▽
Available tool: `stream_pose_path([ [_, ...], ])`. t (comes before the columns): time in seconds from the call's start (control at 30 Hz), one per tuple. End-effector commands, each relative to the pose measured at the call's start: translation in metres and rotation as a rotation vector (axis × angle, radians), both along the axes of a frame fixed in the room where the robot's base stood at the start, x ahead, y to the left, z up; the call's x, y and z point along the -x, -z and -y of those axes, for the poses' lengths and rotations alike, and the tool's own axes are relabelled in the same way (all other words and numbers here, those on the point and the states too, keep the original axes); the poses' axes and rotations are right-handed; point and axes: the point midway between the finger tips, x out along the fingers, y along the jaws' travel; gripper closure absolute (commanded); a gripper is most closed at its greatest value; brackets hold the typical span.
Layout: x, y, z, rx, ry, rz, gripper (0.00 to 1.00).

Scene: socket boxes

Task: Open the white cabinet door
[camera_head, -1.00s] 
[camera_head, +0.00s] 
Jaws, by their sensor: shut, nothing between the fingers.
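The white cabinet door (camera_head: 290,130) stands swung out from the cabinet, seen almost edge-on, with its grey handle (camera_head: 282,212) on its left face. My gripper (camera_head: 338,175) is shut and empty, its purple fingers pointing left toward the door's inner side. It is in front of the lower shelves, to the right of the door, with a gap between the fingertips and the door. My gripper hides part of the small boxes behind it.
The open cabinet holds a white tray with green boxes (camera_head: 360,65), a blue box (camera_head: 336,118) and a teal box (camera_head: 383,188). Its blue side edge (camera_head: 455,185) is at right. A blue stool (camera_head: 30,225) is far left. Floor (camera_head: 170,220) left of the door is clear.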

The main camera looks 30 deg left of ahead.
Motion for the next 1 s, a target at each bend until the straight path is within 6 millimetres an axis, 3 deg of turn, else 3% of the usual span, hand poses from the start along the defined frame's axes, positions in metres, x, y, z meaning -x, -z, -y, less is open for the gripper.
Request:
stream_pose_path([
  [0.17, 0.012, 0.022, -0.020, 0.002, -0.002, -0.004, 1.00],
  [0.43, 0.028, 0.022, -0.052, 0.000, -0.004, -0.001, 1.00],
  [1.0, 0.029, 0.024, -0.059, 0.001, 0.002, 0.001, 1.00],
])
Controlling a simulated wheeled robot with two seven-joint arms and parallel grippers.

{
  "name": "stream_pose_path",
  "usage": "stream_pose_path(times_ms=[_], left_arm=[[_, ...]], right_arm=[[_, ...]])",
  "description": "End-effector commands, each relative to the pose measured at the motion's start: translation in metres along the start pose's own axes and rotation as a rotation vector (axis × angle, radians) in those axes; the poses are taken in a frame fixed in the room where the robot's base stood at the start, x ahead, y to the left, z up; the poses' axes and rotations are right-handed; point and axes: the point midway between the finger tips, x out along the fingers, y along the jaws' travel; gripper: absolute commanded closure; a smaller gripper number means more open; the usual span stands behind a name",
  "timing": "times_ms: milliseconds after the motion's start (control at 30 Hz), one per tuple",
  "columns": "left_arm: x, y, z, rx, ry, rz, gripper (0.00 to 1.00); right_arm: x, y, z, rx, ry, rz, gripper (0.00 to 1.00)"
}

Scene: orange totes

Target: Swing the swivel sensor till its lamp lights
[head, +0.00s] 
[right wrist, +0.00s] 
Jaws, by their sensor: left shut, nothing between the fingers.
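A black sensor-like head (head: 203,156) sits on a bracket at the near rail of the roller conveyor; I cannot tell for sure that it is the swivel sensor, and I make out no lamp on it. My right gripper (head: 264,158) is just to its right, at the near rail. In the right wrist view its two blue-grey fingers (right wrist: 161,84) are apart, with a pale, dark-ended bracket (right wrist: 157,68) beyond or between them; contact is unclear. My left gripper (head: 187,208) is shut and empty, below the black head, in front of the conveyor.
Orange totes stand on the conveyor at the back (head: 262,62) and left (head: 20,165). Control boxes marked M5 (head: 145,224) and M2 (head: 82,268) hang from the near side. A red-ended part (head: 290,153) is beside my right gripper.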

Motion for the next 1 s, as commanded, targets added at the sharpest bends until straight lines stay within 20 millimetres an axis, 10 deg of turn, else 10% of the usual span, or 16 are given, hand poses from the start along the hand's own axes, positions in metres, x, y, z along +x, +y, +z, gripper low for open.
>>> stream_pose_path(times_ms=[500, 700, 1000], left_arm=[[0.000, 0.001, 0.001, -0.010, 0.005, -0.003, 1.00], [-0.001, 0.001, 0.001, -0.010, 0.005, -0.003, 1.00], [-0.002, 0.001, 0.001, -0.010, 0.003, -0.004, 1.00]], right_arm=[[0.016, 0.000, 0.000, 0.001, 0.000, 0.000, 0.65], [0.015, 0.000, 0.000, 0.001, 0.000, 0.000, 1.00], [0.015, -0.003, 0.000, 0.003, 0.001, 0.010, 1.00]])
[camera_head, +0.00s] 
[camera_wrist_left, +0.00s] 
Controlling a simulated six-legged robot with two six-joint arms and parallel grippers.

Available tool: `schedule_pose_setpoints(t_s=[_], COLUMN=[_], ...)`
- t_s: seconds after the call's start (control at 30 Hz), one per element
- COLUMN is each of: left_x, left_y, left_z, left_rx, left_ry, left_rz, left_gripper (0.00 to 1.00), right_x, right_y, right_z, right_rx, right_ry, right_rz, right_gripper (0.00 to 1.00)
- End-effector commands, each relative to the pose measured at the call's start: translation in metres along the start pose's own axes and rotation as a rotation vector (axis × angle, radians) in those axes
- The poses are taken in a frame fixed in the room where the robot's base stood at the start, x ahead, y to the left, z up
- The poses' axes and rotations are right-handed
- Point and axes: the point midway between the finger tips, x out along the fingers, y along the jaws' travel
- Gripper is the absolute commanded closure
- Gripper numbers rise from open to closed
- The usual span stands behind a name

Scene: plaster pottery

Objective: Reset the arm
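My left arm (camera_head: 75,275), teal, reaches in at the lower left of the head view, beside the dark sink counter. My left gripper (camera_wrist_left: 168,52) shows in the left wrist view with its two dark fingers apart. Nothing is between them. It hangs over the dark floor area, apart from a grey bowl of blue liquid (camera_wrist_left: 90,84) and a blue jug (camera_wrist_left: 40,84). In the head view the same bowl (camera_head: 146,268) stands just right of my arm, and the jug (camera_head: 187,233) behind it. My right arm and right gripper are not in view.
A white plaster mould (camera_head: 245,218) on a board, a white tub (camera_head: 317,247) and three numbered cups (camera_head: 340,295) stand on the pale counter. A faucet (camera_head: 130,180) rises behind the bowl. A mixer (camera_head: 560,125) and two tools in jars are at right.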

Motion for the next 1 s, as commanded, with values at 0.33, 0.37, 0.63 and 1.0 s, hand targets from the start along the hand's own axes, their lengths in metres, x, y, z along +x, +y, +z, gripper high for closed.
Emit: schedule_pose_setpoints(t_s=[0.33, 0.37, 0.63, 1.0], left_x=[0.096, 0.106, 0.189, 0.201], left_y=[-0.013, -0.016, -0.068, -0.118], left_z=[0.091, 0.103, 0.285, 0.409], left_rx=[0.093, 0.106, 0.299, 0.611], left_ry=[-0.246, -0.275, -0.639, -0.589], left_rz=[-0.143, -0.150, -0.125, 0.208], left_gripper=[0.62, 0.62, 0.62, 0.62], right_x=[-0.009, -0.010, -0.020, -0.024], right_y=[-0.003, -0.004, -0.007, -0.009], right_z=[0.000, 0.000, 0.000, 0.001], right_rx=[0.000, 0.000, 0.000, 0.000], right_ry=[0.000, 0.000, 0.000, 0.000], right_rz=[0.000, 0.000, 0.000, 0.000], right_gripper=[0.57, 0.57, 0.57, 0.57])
△
--- Written request ---
Working from the material above, retype it in its entirety without change.

--- Expected answer ---
Available tool: `stream_pose_path([ [_, ...], ])`. t (comes before the columns): time in seconds from the call's start (control at 30 Hz), one per tuple. End-effector commands, each relative to the pose measured at the call's start: translation in metres and rotation as a rotation vector (axis × angle, radians), both along the axes of a frame fixed in the room where the robot's base stood at the start, x ahead, y to the left, z up; the call's x, y and z point along the -x, -z and -y of those axes, for the poses' lengths and rotations alike, and the tool's own axes are relabelled in the same way (all other words and numbers here, those on the point and the states too, keep the original axes); the poses' axes and rotations are right-handed; point and axes: the point midway between the finger tips, x out along the fingers, y along the jaws' travel; gripper closure absolute (commanded); a gripper is most closed at its greatest value; brackets hold the typical span.
Layout: x, y, z, rx, ry, rz, gripper (0.00 to 1.00).

Scene: socket boxes

Task: Open the white cabinet door
[camera_head, -1.00s] 
[camera_head, +0.00s] 
Jaws, by their sensor: shut, nothing between the fingers.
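The white cabinet door (camera_head: 290,130) stands swung out from the cabinet, seen almost edge-on, with its grey handle (camera_head: 282,212) on its left face. My gripper (camera_head: 338,175) is shut and empty, its purple fingers pointing left toward the door's inner side. It is in front of the lower shelves, to the right of the door, with a gap between the fingertips and the door. My gripper hides part of the small boxes behind it.
The open cabinet holds a white tray with green boxes (camera_head: 360,65), a blue box (camera_head: 336,118) and a teal box (camera_head: 383,188). Its blue side edge (camera_head: 455,185) is at right. A blue stool (camera_head: 30,225) is far left. Floor (camera_head: 170,220) left of the door is clear.

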The main camera looks 30 deg left of ahead.
Motion for the next 1 s, a target at each bend until the straight path is within 6 millimetres an axis, 3 deg of turn, else 3% of the usual span, hand poses from the start along the defined frame's axes, positions in metres, x, y, z meaning -x, -z, -y, less is open for the gripper.
Request:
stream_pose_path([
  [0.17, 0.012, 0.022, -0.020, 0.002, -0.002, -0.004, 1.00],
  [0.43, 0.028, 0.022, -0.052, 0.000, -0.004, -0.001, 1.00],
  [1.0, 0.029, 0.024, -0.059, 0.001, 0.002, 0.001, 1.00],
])
Controlling a simulated wheeled robot with two seven-joint arms and parallel grippers.

{
  "name": "stream_pose_path",
  "usage": "stream_pose_path(times_ms=[_], left_arm=[[_, ...]], right_arm=[[_, ...]])",
  "description": "End-effector commands, each relative to the pose measured at the motion's start: translation in metres along the start pose's own axes and rotation as a rotation vector (axis × angle, radians) in those axes; the poses are taken in a frame fixed in the room where the robot's base stood at the start, x ahead, y to the left, z up; the poses' axes and rotations are right-handed; point and axes: the point midway between the finger tips, x out along the fingers, y along the jaws' travel; gripper: absolute commanded closure; a smaller gripper number means more open; the usual span stands behind a name",
  "timing": "times_ms: milliseconds after the motion's start (control at 30 Hz), one per tuple",
  "columns": "left_arm: x, y, z, rx, ry, rz, gripper (0.00 to 1.00); right_arm: x, y, z, rx, ry, rz, gripper (0.00 to 1.00)"
}

Scene: orange totes

Target: Swing the swivel sensor till its lamp lights
[head, +0.00s] 
[right wrist, +0.00s] 
Jaws, by their sensor: left shut, nothing between the fingers.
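A black sensor-like head (head: 203,156) sits on a bracket at the near rail of the roller conveyor; I cannot tell for sure that it is the swivel sensor, and I make out no lamp on it. My right gripper (head: 264,158) is just to its right, at the near rail. In the right wrist view its two blue-grey fingers (right wrist: 161,84) are apart, with a pale, dark-ended bracket (right wrist: 157,68) beyond or between them; contact is unclear. My left gripper (head: 187,208) is shut and empty, below the black head, in front of the conveyor.
Orange totes stand on the conveyor at the back (head: 262,62) and left (head: 20,165). Control boxes marked M5 (head: 145,224) and M2 (head: 82,268) hang from the near side. A red-ended part (head: 290,153) is beside my right gripper.

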Motion for the next 1 s, as commanded, targets added at the sharpest bends until straight lines stay within 20 millimetres an axis, 10 deg of turn, else 10% of the usual span, or 16 are given, hand poses from the start along the hand's own axes, positions in metres, x, y, z along +x, +y, +z, gripper low for open.
>>> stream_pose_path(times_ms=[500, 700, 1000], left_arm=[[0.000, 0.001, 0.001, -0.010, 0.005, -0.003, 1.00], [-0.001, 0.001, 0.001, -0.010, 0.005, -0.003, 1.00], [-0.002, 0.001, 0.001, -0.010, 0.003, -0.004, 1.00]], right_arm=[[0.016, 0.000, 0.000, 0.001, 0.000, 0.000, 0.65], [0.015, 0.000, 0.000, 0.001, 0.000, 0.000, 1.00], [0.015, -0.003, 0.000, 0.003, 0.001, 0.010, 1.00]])
[camera_head, +0.00s] 
[camera_wrist_left, +0.00s] 
Controlling a simulated six-legged robot with two six-joint arms and parallel grippers.

Available tool: `schedule_pose_setpoints(t_s=[_], COLUMN=[_], ...)`
- t_s: seconds after the call's start (control at 30 Hz), one per element
- COLUMN is each of: left_x, left_y, left_z, left_rx, left_ry, left_rz, left_gripper (0.00 to 1.00), right_x, right_y, right_z, right_rx, right_ry, right_rz, right_gripper (0.00 to 1.00)
- End-effector commands, each relative to the pose measured at the call's start: translation in metres along the start pose's own axes and rotation as a rotation vector (axis × angle, radians) in those axes
- The poses are taken in a frame fixed in the room where the robot's base stood at the start, x ahead, y to the left, z up
- The poses' axes and rotations are right-handed
- Point and axes: the point midway between the finger tips, x out along the fingers, y along the jaws' travel
- Gripper is the absolute commanded closure
- Gripper numbers rise from open to closed
- The usual span stands behind a name

Scene: plaster pottery

Objective: Reset the arm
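My left arm (camera_head: 75,275), teal, reaches in at the lower left of the head view, beside the dark sink counter. My left gripper (camera_wrist_left: 168,52) shows in the left wrist view with its two dark fingers apart. Nothing is between them. It hangs over the dark floor area, apart from a grey bowl of blue liquid (camera_wrist_left: 90,84) and a blue jug (camera_wrist_left: 40,84). In the head view the same bowl (camera_head: 146,268) stands just right of my arm, and the jug (camera_head: 187,233) behind it. My right arm and right gripper are not in view.
A white plaster mould (camera_head: 245,218) on a board, a white tub (camera_head: 317,247) and three numbered cups (camera_head: 340,295) stand on the pale counter. A faucet (camera_head: 130,180) rises behind the bowl. A mixer (camera_head: 560,125) and two tools in jars are at right.

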Motion for the next 1 s, as commanded, with values at 0.33, 0.37, 0.63 and 1.0 s, hand targets from the start along the hand's own axes, their lengths in metres, x, y, z along +x, +y, +z, gripper high for closed.
Emit: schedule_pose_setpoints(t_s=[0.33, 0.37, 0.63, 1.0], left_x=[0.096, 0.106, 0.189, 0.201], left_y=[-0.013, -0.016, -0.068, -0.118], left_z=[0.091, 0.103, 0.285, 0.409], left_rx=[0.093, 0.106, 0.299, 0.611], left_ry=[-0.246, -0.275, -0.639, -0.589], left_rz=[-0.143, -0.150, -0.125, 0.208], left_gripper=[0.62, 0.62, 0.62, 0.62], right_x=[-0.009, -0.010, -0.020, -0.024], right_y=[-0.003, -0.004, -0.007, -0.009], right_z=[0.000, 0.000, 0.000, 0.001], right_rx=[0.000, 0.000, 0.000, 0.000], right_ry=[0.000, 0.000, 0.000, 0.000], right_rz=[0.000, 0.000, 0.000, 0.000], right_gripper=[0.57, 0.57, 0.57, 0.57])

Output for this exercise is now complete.